自分は降ることが出来たとしても体力のない女性がもつだろうか?
そう思った男性も多かったと思う。
雷は更に危ない。
一日ここに留まる手もある。
誰かが言った。
「山頂は吹雪いてる。でも7合目まで行けば天気はまだ良くなるはずだ」。
その言葉を信じた。
そこに居て不安そうにしていたドイツ人、イタリア人、中国人にその内容を伝えた。
皆、不安だったし、身の危険を感じていた。
外は下から雨風が吹きあげている。
飛ばされそうな風に雷だ。
でも決めた。
降りる。
降りるなら一緒に行こうと声を掛けた。
何人かの外人が付いてきた。
雨はゴーと大声を上げて道をふさぎ、横から、下から巻き上げる。
誰かが足を滑らせたり飛ばされそうになったら、身体を張って留める覚悟はあった。
全ては「無事に降りる」という強い思いと、多少の勇気があるかないかで決まる。
至る所にある “Be careful about debris fall” の看板が気になる。
雨風が下から、上から強く吹きあげる。
だから落石に注意して上を気に掛けながら必死に降りた。
8合目まで来ると徐々に雨風は止んできた。
7合目では雷もなくなった。
助かったと安堵した。
山の天気は一気に変わった。
荷物を含めると100kgを超える体重が膝を直撃していた。
歩きながらイタリア人の女性と会話した。
富士山に登る為に初めて日本に来たという。
「もう疲れて最悪だ」と疲労困ぱいの顔で無表情に言った。
この疲れた足取りに元気をあげたい。
そう思っていたら、返す言葉が思わず口をついて出ていた。
“What a lucky lady you are.”
” Because you could climb the top of mountain in a storm by the first climbing.”

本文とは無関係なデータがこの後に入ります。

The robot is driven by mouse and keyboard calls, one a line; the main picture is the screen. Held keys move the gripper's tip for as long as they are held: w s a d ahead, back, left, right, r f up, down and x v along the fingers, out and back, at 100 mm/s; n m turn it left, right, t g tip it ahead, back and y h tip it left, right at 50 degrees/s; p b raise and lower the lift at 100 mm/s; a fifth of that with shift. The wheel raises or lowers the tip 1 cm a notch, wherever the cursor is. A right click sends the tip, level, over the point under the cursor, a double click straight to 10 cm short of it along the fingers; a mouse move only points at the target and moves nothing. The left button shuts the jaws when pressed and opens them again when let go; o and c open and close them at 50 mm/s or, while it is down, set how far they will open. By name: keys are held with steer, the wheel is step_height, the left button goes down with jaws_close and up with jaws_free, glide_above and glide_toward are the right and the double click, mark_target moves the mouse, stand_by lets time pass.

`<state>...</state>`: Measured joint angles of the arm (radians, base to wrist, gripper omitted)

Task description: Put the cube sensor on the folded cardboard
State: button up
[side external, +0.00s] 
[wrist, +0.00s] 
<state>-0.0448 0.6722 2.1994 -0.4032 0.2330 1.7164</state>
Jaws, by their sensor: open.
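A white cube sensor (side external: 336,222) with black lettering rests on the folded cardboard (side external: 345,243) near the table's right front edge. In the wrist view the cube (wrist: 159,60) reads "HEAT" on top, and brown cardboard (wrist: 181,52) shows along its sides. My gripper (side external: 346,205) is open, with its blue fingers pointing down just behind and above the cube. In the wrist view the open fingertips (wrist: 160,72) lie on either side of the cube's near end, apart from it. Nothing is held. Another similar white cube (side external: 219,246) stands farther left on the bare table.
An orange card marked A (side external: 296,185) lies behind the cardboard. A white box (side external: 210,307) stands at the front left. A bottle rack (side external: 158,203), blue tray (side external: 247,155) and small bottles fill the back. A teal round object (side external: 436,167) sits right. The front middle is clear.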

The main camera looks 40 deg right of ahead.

一瞬、疲れた頭を巡らせたあと、合点がいったらしく何度もうなずいていた。
振り向きざまに、きっとまた来るわと言って先に降りて行った。
小太りのアメリカ人男性にも声を掛けた。
5月から3カ月間の夏休みを日本で過ごしていた大学生だった。
聞けば体重は114kg。 9 staitionで断念したという。
偉いじゃないか、よくやったと褒めた。
あの粗悪な山小屋に泊まり、真冬の嵐と雷の中を降りて来た勇気ある人達に国籍、年齢は関係なかった。
また登るかと聞かれたら 「もういい」 と答えるだろう。
登って降りるまで丸一日ほぼ歩いていたのだ。
今はそれしか言えない。
でも、富士山の魅力は、また1年もすれば少しずつ頭をもたげてくるのかもしれない。
それが厄介だ。
今はそうならないことを祈っている。
御朱印はもう手元にある。
これで十分ではないかという声が、かすかに聞こえた。
と同時に何か変な、矛盾した予感が、ふと心を過った。